Operational Technology: Network Topology and Risk Tolerance
How to Maintain Resilient and Safe Operations
Water utilities, a key component of the United States’ critical infrastructure, are challenged with controlling operating costs while maintaining resilient and safe operations.
Operational technology systems, or control systems, are widely accepted as a critical component to operations. These OT systems enable operations of highly complex and distributed processes not readily achieved through human interaction.
Advances in process technology have increased the number of connected OT devices, simultaneously growing the amount of information created exponentially. This increased availability of data has fostered an explosion of capacity and efficiency gains.
These advances come with their own inherent challenges. Large, comprehensive systems also, by their very nature, create a large ‘surface’ vulnerable to cyberattack. This attack surface necessitates the application of cybersecurity, monitoring and maintenance to keep the process operational and infrastructure safe.
At its core, cybersecurity is the act of risk management, balancing the investments made to secure systems versus the potential impact of a cyber event. For a utility to develop cybersecurity risk tolerance metrics, it must consider not only the potential consequences but also the costs of security. Security costs are comprised of financial investments, both capital, maintenance and operational.
These costs address the requirements of implementing system security improvements, as well as the continuous monitoring and maintenance.
No One-Size-Fits-All Approach
There is no such thing as a perfectly secure system, and cybersecurity is not a one-size-fits-all approach. Various best practices and national and international standards for OT Cybersecurity exist (such as ISA-62443 and NIST 800-82).
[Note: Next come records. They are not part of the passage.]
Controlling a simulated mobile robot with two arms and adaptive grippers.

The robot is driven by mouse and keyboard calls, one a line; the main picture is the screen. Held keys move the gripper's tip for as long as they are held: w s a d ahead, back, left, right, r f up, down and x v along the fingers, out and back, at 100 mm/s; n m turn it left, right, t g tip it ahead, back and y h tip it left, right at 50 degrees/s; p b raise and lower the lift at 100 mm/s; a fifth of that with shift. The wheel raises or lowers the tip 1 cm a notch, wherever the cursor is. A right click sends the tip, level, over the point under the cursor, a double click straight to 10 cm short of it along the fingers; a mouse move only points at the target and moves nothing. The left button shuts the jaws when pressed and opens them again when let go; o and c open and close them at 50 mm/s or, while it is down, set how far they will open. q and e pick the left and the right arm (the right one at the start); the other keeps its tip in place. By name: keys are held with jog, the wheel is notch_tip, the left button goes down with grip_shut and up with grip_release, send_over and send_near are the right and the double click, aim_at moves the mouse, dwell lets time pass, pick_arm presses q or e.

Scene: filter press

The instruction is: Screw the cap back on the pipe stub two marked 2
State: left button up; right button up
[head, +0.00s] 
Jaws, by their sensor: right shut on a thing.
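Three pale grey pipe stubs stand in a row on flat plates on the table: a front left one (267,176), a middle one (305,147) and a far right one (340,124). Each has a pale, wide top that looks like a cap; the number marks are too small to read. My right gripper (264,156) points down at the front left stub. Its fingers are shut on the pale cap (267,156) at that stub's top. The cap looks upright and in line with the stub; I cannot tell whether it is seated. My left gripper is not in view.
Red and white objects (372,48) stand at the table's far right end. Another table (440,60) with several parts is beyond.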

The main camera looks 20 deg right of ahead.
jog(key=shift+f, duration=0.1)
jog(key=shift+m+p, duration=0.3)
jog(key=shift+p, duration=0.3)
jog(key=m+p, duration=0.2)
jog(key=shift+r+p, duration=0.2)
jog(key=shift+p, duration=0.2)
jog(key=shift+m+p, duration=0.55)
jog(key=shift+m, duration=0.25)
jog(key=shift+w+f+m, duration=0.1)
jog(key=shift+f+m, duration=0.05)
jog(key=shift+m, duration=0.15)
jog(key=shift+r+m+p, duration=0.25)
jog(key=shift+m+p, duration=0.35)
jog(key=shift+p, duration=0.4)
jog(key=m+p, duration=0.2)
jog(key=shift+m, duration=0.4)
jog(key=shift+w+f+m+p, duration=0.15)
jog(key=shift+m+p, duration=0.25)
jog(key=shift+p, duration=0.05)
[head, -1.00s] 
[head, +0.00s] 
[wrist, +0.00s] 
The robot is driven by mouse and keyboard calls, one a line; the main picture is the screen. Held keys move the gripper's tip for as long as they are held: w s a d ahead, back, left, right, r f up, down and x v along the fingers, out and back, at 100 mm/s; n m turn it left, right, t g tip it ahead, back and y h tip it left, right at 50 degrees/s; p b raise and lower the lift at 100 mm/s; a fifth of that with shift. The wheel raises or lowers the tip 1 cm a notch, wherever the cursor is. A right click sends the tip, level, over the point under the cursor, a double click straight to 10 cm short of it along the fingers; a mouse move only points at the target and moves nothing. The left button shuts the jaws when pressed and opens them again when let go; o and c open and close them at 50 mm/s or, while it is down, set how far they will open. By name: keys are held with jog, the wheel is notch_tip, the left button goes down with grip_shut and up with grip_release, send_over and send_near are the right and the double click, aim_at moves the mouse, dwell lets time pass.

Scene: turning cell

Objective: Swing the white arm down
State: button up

However, many utilities are unable to achieve full compliance with the standards due to financial, staffing or other constraints. Even those systems owned by entities with significant financial capabilities such as the federal government must also accept some level of risk.
Consequently, it is recommended that owners follow a risk-management framework to identify and evaluate risks. Once determined, an organization must either accept, transfer or mitigate risks to create an OT system that is within its acceptable risk tolerance.
Network topology is one of the primary design elements within the risk, impact and cost evaluation process. Differing topologies provide options and opportunities for controlling the size of attack surface, the scope and breadth of the attack, and the tools available to detect, respond and recover. Additionally, evaluation of operational impacts (both gains and losses) should be considered when selecting a topology that balances operational gains (e.g. efficiencies, data visibility, mobility) and risk tolerance goals.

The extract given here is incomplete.